» **Set problem**
Find each line with the string "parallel" and report it.

===============

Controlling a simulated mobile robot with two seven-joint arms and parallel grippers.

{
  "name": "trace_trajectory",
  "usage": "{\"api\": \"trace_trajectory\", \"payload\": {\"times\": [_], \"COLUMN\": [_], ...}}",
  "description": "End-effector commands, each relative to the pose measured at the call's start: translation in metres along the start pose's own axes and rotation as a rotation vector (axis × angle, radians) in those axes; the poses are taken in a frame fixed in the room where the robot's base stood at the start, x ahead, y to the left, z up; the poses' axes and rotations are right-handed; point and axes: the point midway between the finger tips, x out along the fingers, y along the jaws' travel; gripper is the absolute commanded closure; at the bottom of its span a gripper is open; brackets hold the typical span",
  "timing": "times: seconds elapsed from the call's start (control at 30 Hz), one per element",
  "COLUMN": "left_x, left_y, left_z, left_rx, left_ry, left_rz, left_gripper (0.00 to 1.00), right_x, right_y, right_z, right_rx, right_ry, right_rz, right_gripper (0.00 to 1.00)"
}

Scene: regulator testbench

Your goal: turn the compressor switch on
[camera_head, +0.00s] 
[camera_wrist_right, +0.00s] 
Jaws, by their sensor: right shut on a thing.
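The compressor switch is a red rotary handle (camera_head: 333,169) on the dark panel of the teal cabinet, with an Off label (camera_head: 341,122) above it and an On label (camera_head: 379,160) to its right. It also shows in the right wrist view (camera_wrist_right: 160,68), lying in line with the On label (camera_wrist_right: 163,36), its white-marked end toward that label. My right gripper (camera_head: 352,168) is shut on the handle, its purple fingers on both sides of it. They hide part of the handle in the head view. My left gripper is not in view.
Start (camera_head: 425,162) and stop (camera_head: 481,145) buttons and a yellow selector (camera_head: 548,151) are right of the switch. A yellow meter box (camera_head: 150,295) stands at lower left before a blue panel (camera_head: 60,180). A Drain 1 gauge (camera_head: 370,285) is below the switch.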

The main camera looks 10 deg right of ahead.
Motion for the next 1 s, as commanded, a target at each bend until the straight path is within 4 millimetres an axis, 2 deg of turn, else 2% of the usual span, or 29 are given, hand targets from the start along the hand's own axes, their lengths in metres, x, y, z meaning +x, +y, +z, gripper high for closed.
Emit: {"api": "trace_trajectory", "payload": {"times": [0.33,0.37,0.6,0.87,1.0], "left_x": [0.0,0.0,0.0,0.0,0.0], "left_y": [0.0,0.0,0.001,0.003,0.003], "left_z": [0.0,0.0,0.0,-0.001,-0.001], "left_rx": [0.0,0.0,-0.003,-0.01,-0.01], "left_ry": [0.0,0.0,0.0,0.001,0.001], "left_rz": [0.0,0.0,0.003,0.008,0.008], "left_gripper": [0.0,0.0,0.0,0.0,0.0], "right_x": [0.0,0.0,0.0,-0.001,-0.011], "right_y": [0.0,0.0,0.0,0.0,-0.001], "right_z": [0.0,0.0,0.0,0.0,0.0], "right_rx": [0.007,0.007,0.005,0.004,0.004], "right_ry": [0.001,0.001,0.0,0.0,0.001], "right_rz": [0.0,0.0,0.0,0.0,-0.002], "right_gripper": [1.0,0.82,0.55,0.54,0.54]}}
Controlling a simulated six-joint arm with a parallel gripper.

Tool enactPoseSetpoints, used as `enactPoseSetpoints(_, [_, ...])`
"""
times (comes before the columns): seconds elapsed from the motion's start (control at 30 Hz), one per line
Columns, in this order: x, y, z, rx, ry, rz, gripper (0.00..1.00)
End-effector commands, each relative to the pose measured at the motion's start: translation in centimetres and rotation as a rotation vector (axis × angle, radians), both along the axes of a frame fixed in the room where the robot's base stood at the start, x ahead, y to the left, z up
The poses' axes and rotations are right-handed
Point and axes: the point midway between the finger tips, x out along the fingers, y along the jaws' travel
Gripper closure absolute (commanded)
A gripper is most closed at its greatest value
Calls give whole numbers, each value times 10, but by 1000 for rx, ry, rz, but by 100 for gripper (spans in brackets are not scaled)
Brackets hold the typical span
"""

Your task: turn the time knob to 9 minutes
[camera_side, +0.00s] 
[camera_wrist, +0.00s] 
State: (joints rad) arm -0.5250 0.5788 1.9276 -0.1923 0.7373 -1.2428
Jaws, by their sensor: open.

===============

» **Full output**
Controlling a simulated mobile robot with two seven-joint arms and parallel grippers.
Controlling a simulated six-joint arm with a parallel gripper.

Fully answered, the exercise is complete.